Ex-chefe adjunto de gestão de fortunas privadas para a Europa, Oriente Médio e África no Goldman Sachs em Londres, Bollinger, de 50 anos, tenta solucionar as falhas que perseguiram o Julius Baer durante anos: a busca pelo crescimento às custas da gestão de riscos e a falta de responsabilidade pelos erros.

Desde 2015, o banco de Zurique tem tido problemas com as autoridades americanas por causa de seu papel no caso de lavagem de dinheiro da FIFA. Ele foi implicado nos escândalos de corrupção na produtora de petróleo venezuelana PDVSA, que levou um de seus banqueiros à prisão.

O ex-CEO Boris Collardi deixou o cargo em 2017, depois de supervisionar uma rápida expansão na América Latina.

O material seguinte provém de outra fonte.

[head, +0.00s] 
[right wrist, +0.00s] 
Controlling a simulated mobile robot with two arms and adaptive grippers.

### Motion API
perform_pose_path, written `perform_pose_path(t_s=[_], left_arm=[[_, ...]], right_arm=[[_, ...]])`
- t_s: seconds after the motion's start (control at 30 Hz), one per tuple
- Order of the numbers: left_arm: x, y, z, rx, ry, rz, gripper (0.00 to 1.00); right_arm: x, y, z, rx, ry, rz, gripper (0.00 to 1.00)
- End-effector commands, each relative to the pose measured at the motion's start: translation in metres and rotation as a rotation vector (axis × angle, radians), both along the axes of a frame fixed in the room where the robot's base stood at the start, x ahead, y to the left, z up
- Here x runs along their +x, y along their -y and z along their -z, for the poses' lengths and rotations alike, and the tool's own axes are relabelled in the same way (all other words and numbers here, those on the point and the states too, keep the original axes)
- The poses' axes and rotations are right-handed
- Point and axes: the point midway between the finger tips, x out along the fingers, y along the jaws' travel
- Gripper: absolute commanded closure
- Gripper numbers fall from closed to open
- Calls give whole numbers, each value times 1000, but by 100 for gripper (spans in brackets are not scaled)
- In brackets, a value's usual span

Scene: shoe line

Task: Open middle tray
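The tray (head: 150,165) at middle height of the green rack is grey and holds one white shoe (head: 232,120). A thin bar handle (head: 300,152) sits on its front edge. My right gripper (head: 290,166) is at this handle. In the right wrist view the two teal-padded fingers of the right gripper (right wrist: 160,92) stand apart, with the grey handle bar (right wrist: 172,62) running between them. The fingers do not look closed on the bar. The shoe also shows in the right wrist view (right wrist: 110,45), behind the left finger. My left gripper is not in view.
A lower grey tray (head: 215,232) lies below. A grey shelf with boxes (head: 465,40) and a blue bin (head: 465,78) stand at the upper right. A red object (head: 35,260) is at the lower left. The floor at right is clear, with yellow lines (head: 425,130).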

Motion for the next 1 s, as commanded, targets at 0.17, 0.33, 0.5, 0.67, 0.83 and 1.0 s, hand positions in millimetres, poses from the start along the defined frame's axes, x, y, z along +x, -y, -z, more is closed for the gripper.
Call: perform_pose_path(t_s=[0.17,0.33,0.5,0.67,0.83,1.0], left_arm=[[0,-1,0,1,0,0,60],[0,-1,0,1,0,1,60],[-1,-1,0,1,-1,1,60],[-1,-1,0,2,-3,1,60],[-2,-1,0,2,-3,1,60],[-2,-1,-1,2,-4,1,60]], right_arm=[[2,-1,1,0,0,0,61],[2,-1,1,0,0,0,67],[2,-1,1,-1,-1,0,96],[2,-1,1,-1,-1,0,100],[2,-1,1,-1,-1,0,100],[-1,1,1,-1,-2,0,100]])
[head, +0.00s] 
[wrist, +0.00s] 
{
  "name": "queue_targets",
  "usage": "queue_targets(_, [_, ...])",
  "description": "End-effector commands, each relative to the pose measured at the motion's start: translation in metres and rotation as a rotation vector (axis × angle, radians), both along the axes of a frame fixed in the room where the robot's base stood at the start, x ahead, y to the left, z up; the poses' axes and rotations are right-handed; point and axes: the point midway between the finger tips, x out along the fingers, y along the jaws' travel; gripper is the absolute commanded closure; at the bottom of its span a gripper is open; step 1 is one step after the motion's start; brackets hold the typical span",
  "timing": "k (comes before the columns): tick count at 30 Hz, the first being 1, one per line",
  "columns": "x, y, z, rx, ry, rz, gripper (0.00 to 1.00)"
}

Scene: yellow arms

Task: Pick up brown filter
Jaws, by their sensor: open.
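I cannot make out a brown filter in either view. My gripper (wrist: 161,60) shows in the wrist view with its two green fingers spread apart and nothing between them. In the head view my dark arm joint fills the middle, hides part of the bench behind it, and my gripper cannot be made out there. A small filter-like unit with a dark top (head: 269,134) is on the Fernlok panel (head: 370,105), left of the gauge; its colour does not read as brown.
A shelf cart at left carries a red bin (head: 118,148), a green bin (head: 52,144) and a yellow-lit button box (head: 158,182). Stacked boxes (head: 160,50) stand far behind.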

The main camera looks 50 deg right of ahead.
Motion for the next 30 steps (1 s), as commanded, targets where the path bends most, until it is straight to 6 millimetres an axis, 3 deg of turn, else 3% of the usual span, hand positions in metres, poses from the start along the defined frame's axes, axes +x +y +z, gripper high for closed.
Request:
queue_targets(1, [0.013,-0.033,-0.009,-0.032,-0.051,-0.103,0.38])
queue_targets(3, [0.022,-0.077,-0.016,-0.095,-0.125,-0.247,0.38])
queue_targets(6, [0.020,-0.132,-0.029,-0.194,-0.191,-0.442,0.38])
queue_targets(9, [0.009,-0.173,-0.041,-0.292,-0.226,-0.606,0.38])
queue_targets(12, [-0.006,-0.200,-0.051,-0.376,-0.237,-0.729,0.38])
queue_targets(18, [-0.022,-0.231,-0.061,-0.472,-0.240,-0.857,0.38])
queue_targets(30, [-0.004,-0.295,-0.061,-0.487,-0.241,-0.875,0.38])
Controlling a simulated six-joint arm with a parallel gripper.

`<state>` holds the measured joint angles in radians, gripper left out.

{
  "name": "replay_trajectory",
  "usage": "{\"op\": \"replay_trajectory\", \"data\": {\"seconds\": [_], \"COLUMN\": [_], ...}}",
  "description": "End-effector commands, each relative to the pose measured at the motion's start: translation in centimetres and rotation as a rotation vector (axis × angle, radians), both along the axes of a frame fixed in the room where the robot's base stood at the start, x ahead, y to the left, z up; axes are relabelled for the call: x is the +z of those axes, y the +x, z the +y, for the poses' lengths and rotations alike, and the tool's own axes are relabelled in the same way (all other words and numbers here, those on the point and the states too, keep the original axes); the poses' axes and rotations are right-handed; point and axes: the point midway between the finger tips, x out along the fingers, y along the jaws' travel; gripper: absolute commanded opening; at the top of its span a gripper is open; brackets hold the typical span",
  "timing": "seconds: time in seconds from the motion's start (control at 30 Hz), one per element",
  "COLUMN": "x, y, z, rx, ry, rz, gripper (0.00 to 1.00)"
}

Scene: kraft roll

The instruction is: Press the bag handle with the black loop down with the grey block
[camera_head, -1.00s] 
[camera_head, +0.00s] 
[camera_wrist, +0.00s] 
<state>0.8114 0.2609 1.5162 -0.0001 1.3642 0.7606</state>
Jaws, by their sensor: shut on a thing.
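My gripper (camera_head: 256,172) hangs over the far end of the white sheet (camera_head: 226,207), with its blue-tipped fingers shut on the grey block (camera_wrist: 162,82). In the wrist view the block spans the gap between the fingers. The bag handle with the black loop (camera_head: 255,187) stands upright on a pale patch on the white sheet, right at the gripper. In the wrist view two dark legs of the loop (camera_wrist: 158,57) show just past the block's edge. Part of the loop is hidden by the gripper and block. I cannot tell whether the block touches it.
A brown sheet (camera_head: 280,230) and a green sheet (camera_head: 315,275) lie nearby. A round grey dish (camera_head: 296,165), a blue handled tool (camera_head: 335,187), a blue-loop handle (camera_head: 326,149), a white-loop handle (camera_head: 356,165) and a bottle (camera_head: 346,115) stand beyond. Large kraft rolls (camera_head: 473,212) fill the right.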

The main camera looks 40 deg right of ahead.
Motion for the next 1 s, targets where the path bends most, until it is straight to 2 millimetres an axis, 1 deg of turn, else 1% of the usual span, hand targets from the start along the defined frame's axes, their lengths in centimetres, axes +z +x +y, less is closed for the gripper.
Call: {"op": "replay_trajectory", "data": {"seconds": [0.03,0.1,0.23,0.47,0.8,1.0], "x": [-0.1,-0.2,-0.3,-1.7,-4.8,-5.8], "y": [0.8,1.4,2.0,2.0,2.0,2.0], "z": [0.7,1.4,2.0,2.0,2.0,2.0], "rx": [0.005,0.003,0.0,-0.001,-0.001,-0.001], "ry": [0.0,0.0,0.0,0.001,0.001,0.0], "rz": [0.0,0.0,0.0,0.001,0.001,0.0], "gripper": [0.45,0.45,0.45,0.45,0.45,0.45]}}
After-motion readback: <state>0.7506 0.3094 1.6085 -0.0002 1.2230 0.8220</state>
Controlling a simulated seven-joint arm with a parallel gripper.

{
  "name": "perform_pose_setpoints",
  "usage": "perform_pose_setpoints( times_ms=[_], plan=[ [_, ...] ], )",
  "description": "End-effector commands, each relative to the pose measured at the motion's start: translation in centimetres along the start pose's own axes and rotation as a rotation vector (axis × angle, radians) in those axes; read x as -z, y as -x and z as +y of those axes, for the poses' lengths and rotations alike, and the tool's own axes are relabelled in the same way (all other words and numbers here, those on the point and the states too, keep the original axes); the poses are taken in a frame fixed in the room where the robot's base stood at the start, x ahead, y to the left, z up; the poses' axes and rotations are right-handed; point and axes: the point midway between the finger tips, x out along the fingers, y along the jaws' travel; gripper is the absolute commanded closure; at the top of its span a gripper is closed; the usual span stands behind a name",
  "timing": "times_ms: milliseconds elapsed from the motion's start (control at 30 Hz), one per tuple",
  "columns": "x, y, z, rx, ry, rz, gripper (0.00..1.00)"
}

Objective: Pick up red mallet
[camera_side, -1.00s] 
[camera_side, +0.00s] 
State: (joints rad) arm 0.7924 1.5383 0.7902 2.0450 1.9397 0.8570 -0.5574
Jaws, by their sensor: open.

Philipp Rickenbacher deixou o cargo mais alto na esteira do caso Benko, mas a empresa ainda não encerrou o assunto. O Julius Baer está sendo investigado pelo órgão regulador suíço Finma por lapsos na gestão de riscos relacionados à Signa, de Benko. No cerne da investigação está a estrutura interna que permitiu que a exposição a um único cliente fosse aprovada.

O anúncio da investigação da Signa, em fevereiro, provocou uma queda de 13% nas ações, pois o mercado percebeu que o programa de recompra de ações esperado estava agora ainda mais distante.

Os investidores que permaneceram com as ações durante a última década foram recompensados com um ganho anêmico de um dígito.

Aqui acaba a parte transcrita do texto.